**Exercise input**
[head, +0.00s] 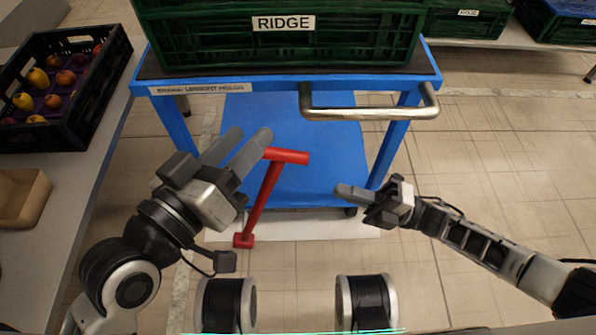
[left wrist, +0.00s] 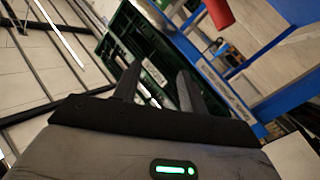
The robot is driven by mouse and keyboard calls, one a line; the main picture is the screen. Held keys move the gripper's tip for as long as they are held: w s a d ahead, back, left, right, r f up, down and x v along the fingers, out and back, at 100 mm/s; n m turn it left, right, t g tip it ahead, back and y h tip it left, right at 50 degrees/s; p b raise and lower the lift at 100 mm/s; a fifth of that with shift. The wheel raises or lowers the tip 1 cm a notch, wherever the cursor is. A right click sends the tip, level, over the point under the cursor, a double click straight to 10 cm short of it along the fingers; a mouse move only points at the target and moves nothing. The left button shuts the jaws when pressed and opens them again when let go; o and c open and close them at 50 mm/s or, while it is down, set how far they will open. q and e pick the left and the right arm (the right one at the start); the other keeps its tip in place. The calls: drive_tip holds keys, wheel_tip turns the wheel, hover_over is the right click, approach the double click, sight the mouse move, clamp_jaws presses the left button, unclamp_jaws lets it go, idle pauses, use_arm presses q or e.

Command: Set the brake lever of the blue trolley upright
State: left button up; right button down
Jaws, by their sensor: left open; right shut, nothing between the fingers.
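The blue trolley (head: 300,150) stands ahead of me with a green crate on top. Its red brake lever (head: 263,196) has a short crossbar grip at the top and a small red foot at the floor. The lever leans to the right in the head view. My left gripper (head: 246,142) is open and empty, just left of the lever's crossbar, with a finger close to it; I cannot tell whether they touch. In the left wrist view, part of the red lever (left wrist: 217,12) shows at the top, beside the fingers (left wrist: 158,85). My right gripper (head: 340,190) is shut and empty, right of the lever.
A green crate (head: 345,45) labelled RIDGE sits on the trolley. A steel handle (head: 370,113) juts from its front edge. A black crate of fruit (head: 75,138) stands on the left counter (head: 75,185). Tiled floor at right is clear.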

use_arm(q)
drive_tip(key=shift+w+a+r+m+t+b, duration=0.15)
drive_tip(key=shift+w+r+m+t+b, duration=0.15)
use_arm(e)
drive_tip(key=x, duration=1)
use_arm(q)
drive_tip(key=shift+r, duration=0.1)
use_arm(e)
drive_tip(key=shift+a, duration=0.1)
---
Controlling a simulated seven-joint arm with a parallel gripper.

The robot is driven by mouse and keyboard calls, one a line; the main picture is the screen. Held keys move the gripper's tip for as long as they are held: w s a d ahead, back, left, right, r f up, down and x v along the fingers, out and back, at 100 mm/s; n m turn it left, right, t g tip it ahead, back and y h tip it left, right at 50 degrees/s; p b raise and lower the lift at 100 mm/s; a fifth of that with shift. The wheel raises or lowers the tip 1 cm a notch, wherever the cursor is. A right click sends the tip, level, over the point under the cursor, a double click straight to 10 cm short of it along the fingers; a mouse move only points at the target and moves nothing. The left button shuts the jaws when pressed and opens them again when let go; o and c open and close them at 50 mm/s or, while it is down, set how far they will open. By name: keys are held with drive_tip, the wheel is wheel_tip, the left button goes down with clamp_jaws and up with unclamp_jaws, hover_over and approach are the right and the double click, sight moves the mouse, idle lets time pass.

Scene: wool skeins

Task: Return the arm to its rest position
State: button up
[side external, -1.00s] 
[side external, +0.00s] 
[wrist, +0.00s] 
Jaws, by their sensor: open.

**Work instructions**
Reproduce verbatim the lines above, from the line with "State: button up" through the line with "Jaws, by their sensor: open.".

**Written response**
State: button up
[side external, -1.00s] 
[side external, +0.00s] 
[wrist, +0.00s] 
Jaws, by their sensor: open.

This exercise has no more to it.